Man, the one time we want to use protection and you get all pissed, huh?

The Milwaukee Art Museum has been getting  furious complaints from all over the world due its plans to erect a huge portrait of Pope Benedict XVI made entirely from … friction-y dick rubbers. 

Man, the one time we want to use protection and you get all pissed, huh?

The piece, lovingly entitled "Eggs Benedict," is made from 17,000 nonlubricated condoms, which really gives a whole new meaning to "double bagging." Personally, we prefer the extra-lubed type but, hey… to each their own.

 "What I did was inter-stuffed them and folded them in order to create this tonal range," artist Niki Johnson recently told WITI television in Milwaukee. Noice.

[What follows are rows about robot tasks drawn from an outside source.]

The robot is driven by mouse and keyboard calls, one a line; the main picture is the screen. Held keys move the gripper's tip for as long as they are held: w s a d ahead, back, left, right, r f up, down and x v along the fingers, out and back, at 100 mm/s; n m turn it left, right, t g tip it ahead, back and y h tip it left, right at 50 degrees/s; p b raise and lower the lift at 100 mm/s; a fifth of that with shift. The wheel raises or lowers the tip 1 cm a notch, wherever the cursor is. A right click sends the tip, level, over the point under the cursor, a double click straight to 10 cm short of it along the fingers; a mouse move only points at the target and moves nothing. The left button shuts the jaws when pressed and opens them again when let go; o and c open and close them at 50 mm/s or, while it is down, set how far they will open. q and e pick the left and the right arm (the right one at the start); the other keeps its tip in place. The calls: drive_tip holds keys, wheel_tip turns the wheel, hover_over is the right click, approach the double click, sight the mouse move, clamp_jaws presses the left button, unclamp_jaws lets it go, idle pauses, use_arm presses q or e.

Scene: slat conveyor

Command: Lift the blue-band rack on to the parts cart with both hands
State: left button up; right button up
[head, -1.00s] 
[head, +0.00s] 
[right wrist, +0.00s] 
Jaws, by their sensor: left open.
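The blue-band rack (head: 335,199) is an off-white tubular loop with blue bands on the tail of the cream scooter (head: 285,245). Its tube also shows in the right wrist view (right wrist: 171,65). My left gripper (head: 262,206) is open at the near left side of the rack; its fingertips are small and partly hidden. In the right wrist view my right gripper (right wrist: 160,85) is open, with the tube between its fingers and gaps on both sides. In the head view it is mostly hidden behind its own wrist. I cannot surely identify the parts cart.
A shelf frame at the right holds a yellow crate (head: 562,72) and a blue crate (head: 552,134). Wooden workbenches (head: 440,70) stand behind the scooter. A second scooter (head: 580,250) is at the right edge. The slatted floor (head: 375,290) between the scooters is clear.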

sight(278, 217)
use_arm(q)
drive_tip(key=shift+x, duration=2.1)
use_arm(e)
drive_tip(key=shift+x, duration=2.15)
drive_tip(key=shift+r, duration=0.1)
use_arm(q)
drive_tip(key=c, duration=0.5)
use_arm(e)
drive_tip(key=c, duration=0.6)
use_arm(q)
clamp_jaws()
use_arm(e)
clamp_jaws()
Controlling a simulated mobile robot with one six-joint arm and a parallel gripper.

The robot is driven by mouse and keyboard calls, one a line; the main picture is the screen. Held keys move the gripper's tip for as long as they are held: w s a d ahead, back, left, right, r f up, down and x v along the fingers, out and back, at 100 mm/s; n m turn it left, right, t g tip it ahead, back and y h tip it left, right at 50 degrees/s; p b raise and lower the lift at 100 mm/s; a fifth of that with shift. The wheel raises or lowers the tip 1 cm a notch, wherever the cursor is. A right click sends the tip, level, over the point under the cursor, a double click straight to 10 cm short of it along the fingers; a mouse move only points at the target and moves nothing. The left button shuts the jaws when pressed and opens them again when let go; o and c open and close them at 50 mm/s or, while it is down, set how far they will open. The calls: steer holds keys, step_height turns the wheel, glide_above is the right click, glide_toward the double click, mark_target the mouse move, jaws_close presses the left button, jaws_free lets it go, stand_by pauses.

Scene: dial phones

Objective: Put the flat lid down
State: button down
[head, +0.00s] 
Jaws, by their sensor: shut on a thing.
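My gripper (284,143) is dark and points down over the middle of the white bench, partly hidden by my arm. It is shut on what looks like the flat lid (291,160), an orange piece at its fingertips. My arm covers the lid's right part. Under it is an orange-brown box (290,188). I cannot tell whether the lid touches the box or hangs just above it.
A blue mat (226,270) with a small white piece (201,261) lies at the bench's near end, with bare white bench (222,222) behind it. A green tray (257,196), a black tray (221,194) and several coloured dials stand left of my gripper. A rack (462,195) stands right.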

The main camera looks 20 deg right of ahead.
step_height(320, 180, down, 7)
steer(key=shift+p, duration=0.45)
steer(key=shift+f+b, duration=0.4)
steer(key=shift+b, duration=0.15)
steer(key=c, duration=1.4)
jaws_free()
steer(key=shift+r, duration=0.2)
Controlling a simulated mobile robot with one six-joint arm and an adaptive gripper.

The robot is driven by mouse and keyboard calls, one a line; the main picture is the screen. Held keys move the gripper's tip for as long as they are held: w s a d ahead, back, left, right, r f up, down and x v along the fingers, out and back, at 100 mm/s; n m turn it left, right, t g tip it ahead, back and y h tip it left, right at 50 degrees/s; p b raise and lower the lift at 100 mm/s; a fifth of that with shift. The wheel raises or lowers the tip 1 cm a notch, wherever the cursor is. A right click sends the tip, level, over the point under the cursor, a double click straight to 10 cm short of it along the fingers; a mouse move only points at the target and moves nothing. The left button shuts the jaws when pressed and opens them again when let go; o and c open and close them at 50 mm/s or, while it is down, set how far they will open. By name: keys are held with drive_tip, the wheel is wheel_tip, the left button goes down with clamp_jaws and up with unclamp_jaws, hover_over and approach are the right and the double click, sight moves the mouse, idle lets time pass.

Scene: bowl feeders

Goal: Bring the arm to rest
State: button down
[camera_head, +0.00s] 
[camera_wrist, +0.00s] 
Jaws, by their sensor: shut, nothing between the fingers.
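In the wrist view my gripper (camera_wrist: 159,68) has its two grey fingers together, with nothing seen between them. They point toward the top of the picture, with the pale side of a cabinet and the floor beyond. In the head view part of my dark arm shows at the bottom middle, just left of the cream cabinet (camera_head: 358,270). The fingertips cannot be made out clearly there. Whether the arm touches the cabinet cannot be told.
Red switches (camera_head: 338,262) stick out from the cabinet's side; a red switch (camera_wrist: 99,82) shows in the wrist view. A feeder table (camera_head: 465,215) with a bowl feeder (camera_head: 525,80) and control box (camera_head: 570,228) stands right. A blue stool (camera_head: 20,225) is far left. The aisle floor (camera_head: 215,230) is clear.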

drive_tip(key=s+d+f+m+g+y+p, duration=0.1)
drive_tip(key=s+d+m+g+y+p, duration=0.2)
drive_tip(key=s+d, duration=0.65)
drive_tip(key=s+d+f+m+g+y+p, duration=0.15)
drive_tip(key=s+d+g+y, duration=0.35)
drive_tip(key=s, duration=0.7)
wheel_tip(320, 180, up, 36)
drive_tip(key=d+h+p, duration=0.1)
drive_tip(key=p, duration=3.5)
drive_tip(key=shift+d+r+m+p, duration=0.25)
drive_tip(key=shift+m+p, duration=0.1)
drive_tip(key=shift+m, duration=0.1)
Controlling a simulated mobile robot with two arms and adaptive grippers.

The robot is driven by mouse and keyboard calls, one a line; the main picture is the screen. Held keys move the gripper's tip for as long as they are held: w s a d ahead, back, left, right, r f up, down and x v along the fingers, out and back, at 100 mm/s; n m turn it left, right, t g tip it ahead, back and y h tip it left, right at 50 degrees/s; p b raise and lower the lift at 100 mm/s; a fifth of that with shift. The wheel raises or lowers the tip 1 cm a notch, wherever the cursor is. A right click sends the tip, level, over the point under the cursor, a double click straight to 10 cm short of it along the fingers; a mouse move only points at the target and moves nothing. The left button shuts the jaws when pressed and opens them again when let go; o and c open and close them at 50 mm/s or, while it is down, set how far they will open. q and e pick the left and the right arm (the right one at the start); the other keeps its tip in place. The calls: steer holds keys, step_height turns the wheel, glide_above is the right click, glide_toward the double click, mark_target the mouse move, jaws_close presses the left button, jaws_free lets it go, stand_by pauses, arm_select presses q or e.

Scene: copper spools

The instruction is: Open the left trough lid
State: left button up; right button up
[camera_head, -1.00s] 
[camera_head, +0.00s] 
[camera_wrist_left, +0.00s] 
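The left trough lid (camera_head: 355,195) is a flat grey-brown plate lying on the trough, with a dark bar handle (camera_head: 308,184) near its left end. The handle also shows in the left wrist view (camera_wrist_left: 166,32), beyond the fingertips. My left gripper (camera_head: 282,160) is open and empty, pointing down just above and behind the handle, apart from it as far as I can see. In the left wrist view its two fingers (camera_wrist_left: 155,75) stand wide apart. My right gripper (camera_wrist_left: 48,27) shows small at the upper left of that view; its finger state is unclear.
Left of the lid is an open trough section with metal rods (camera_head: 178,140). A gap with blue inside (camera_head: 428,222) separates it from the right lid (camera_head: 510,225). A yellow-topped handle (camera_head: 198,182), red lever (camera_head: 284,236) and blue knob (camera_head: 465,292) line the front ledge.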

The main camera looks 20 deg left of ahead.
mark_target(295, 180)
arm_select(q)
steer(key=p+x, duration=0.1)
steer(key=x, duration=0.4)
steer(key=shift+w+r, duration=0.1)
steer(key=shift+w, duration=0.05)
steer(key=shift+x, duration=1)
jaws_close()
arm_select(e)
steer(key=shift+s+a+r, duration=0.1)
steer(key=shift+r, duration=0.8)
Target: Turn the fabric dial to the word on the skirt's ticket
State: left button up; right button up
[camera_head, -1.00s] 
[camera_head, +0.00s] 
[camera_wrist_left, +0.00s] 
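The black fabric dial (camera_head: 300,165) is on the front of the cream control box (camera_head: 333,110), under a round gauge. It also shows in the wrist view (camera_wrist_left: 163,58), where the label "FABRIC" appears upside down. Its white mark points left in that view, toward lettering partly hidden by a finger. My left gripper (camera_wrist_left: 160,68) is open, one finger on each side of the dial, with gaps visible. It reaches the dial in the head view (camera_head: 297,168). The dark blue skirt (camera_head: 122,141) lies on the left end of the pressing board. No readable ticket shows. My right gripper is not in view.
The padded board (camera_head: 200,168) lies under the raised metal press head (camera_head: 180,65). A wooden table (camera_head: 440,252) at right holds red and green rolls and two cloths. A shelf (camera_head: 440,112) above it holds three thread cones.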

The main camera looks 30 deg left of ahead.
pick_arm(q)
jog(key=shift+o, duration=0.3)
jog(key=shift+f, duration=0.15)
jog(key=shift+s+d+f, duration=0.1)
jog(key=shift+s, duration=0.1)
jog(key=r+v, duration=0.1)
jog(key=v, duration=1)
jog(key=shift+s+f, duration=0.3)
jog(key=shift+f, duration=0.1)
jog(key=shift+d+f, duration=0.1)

The portrait measures almost seven feet high and five feet wide, and it can be viewed from both the front and the back: "When you come to the back, you see the condoms themselves," Johnson noted.

Johnson told the WITI she decided to make the cock sock mosaic after Pope Benedict's visit to Africa in 2009. During his visit, Benedict famously said condoms would not resolve the AIDS epidemic: "On the contrary, it increases the problem," he said at the time … like an idiot!

"I was just dumbfounded," Johnson said. "I mean, I couldn't make any sense of that statement. And so I figured I needed to do something."

Milwaukee Archbishop Jerome Listecki said the museum's decision to display the piece is :insulting and callous," the Associated Press reports. Some patrons who prefer lambskin have dropped their membership, and at least one donor has terminated their financial support of the not-for-profit museum.

Well, we don't care what those people say; we think it's the most beautiful thing we've ever seen. Condoms rarely get used for anything productive (or reproductive) anymore, so why not put them to good use? Plus, maybe they'll deaden the outrage over the Pope's stupid AIDS comments and the fact that he's being memorialized in fiveskins just like they deaden penile sensation during premarital sex. Either way, at least now you know where to go in Milwaukee when the spark of passion ignites a sex fire between you and the last person standing at the bar. To the Milwaukee Art Museum, and beyond!